Begin GIVEN INFORMATION

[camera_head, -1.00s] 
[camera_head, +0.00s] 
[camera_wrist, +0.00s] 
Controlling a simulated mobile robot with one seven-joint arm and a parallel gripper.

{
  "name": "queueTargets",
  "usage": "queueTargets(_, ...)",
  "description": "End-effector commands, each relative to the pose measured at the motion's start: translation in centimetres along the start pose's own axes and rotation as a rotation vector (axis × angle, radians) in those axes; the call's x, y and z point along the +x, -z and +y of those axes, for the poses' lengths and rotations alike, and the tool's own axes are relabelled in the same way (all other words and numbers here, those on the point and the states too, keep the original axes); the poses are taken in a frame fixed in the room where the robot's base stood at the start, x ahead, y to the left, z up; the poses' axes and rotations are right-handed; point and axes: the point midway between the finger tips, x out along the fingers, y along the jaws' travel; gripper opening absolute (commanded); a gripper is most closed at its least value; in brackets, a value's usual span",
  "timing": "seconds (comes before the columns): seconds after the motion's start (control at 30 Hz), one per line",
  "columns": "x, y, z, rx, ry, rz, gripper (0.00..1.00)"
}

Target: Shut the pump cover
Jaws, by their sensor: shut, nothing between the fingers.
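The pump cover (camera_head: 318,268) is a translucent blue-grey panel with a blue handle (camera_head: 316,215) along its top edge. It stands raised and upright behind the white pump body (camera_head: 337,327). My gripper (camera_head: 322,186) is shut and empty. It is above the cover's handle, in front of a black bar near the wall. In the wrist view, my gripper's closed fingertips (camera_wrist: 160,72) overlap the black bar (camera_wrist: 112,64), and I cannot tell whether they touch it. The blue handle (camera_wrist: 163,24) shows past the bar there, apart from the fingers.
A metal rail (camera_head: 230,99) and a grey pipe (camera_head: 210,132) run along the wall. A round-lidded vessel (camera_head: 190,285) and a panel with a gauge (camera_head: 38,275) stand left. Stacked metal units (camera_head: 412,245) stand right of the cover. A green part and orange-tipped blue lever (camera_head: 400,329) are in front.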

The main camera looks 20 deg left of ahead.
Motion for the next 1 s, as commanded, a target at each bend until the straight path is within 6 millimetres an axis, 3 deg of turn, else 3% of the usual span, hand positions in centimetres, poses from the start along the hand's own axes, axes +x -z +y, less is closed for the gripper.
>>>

End GIVEN INFORMATION

Give every line of the material again, exactly as it reads.

FINISHED ANSWER =>
[camera_head, -1.00s] 
[camera_head, +0.00s] 
[camera_wrist, +0.00s] 
Controlling a simulated mobile robot with one seven-joint arm and a parallel gripper.

{
  "name": "queueTargets",
  "usage": "queueTargets(_, ...)",
  "description": "End-effector commands, each relative to the pose measured at the motion's start: translation in centimetres along the start pose's own axes and rotation as a rotation vector (axis × angle, radians) in those axes; the call's x, y and z point along the +x, -z and +y of those axes, for the poses' lengths and rotations alike, and the tool's own axes are relabelled in the same way (all other words and numbers here, those on the point and the states too, keep the original axes); the poses are taken in a frame fixed in the room where the robot's base stood at the start, x ahead, y to the left, z up; the poses' axes and rotations are right-handed; point and axes: the point midway between the finger tips, x out along the fingers, y along the jaws' travel; gripper opening absolute (commanded); a gripper is most closed at its least value; in brackets, a value's usual span",
  "timing": "seconds (comes before the columns): seconds after the motion's start (control at 30 Hz), one per line",
  "columns": "x, y, z, rx, ry, rz, gripper (0.00..1.00)"
}

Target: Shut the pump cover
Jaws, by their sensor: shut, nothing between the fingers.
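The pump cover (camera_head: 318,268) is a translucent blue-grey panel with a blue handle (camera_head: 316,215) along its top edge. It stands raised and upright behind the white pump body (camera_head: 337,327). My gripper (camera_head: 322,186) is shut and empty. It is above the cover's handle, in front of a black bar near the wall. In the wrist view, my gripper's closed fingertips (camera_wrist: 160,72) overlap the black bar (camera_wrist: 112,64), and I cannot tell whether they touch it. The blue handle (camera_wrist: 163,24) shows past the bar there, apart from the fingers.
A metal rail (camera_head: 230,99) and a grey pipe (camera_head: 210,132) run along the wall. A round-lidded vessel (camera_head: 190,285) and a panel with a gauge (camera_head: 38,275) stand left. Stacked metal units (camera_head: 412,245) stand right of the cover. A green part and orange-tipped blue lever (camera_head: 400,329) are in front.

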The main camera looks 20 deg left of ahead.
Motion for the next 1 s, as commanded, a target at each bend until the straight path is within 6 millimetres an axis, 3 deg of turn, else 3% of the usual span, hand positions in centimetres, poses from the start along the hand's own axes, axes +x -z +y, less is closed for the gripper.
>>>

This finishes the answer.